Following up on a Federal Communications Commission inquiry into its local number portability implementation, AT&T Wireless Services Inc. filed a report with the government agency yesterday outlining the troubles the carrier has encountered with the LNP mandate, as well as the steps it has taken to fix the issues that had resulted in some customers waiting more than a week to have their wireless numbers ported in or ported out from the carrier.
In the report, AT&T Wireless admitted to difficulties in its LNP processes, which it attributed to a combination of factors, including technical limitations in its clearinghouse vendor’s systems and insufficient inter-carrier testing prior to the Nov. 24 LNP deadline.
AT&T Wireless explained that its LNP vendor Nightfire, which is an affiliate of NeuStar, ran into difficulties when problems with its system produced delays in each step of the porting process that eventually created a “considerable backlog of port-out requests.” Those problems included taking too long to verify and submit the port requests to AT&T Wireless for customer validation that eventually led to the carrier “routinely” responding to those requests after the “due date” and “time” of the port request had expired and a resulting “resolution required-due date expired” response to porting requests.
The Nightfire system also delayed transmitting responses back to the requesting carriers, which AT&T Wireless said was compounded by glitches in the Nightfire interface used by its porting agents to resolve the porting issues that caused additional delays in resolving the backlog problems.

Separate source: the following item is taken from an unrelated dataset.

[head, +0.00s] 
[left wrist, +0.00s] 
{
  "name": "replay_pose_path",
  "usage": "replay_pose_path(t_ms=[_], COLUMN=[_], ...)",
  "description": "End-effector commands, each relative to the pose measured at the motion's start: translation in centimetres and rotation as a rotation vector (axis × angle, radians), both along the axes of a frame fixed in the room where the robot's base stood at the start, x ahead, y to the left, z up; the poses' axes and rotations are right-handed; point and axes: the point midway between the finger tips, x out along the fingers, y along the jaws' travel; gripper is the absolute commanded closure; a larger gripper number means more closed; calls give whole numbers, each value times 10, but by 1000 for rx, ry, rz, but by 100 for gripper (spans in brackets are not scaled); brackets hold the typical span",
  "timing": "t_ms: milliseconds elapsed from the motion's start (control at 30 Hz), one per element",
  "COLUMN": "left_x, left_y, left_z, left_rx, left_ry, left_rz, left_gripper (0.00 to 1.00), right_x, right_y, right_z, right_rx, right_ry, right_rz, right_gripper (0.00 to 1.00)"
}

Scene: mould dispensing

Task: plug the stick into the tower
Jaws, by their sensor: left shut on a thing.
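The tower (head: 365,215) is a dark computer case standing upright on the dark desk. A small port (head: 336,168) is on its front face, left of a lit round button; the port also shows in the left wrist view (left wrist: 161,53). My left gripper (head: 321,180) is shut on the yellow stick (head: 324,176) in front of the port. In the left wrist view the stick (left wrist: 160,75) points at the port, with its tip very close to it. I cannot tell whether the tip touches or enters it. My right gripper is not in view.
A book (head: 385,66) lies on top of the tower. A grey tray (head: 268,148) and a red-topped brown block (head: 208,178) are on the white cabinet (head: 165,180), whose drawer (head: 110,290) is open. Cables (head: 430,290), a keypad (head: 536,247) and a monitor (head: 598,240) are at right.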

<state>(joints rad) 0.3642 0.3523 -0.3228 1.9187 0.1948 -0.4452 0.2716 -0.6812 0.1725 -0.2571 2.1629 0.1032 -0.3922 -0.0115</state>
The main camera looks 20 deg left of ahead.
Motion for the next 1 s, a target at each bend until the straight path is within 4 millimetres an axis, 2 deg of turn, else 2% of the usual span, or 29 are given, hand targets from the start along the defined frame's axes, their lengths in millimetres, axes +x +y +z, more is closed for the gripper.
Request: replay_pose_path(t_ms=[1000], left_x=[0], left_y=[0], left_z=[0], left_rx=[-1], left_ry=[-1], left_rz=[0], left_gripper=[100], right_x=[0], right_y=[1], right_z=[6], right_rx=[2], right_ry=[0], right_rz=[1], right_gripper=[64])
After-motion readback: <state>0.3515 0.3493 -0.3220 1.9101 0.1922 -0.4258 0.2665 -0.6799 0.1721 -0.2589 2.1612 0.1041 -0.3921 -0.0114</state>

AT&T Wireless noted that the insufficient testing with Telecommunications Services Inc., which most of the other wireless carriers selected for their porting services, was the result of two software upgrades TSI performed within the last four weeks prior to Nov. 24 that “shut down critical inter-carrier communications testing.”
In addition, AT&T Wireless claimed TSI’s software was designed to reject port requests with “due dates” outside of the Number Portability Administration Center’s business operating hours even though the carriers agreed that porting requests made outside the NPAC’s 9 a.m. to 9 p.m. operating hours on an automatic basis 24 hours a day, seven days a week. TSI had not had a chance to comment on this to RCR Wireless News by press time.
“These factors resulted in significant delays in processing both requests that [AT&T Wireless] received from other carriers to port out and requests that [AT&T Wireless] issued to other carriers to port in numbers,” the carrier said in its letter to FCC Wireless Telecommunications Bureau Chief John Muleta.
AT&T Wireless added that as soon as it identified the problems it “devoted substantial resources to solving them, prioritizing resolution of port-out requests over resolution of [AT&T Wireless’] own port-in requests.”
The carrier added that it has worked closely with its LNP vendor NeuStar to facilitate the corrections resulting in AT&T Wireless’ ability to respond to more than 90 percent of the backlogged port requests, its ability to respond to port requests within Wireless Intercarrier Communications Interface Specifications guidelines and specifically responding to port requests with a valid response within 30 minutes greater than 75 percent of the time.